> [Task]
Give every line again exactly as it appears, please, but not the pictures.

[BEGIN Available data]

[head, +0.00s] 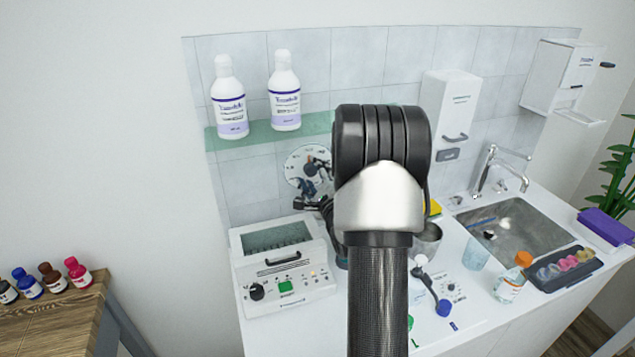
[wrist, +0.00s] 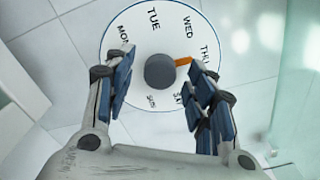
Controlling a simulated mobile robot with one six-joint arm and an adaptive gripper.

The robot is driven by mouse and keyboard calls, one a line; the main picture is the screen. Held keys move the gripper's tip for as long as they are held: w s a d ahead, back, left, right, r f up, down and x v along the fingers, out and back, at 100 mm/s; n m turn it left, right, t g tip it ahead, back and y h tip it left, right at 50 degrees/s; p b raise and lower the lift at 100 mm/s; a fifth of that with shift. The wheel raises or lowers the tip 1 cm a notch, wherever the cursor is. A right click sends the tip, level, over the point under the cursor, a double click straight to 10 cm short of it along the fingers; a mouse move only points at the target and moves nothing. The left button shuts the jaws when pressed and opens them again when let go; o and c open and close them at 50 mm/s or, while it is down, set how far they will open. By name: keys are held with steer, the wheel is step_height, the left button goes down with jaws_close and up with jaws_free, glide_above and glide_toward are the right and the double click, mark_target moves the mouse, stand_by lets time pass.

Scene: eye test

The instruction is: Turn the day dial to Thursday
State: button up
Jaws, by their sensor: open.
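The day dial (wrist: 135,25) is a white disc on the tiled wall, with day names around its rim; it also shows in the head view (head: 293,163), partly behind my gripper. Its dark round knob (wrist: 160,71) is in the middle. An orange pointer (wrist: 183,61) reaches right and slightly up from the knob, toward the THU label (wrist: 207,57). FRI is hidden behind my right finger. My gripper (wrist: 160,62) is open, one finger on each side of the knob with gaps. The right fingertip is close to the pointer; I cannot tell if they touch.
A green glass shelf (head: 255,136) with two white bottles (head: 229,100) is above the dial. A white device (head: 290,298) stands on the counter below. My arm hides part of the counter. A white dispenser (head: 447,105) hangs to the right.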

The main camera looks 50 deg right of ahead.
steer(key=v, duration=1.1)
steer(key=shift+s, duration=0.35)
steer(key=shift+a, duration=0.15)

[END Available data]

> [Exercise result]
[head, +0.00s] 
[wrist, +0.00s] 
Controlling a simulated mobile robot with one six-joint arm and an adaptive gripper.

The robot is driven by mouse and keyboard calls, one a line; the main picture is the screen. Held keys move the gripper's tip for as long as they are held: w s a d ahead, back, left, right, r f up, down and x v along the fingers, out and back, at 100 mm/s; n m turn it left, right, t g tip it ahead, back and y h tip it left, right at 50 degrees/s; p b raise and lower the lift at 100 mm/s; a fifth of that with shift. The wheel raises or lowers the tip 1 cm a notch, wherever the cursor is. A right click sends the tip, level, over the point under the cursor, a double click straight to 10 cm short of it along the fingers; a mouse move only points at the target and moves nothing. The left button shuts the jaws when pressed and opens them again when let go; o and c open and close them at 50 mm/s or, while it is down, set how far they will open. By name: keys are held with steer, the wheel is step_height, the left button goes down with jaws_close and up with jaws_free, glide_above and glide_toward are the right and the double click, mark_target moves the mouse, stand_by lets time pass.

Scene: eye test

The instruction is: Turn the day dial to Thursday
State: button up
Jaws, by their sensor: open.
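The day dial (wrist: 135,25) is a white disc on the tiled wall, with day names around its rim; it also shows in the head view (head: 293,163), partly behind my gripper. Its dark round knob (wrist: 160,71) is in the middle. An orange pointer (wrist: 183,61) reaches right and slightly up from the knob, toward the THU label (wrist: 207,57). FRI is hidden behind my right finger. My gripper (wrist: 160,62) is open, one finger on each side of the knob with gaps. The right fingertip is close to the pointer; I cannot tell if they touch.
A green glass shelf (head: 255,136) with two white bottles (head: 229,100) is above the dial. A white device (head: 290,298) stands on the counter below. My arm hides part of the counter. A white dispenser (head: 447,105) hangs to the right.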

The main camera looks 50 deg right of ahead.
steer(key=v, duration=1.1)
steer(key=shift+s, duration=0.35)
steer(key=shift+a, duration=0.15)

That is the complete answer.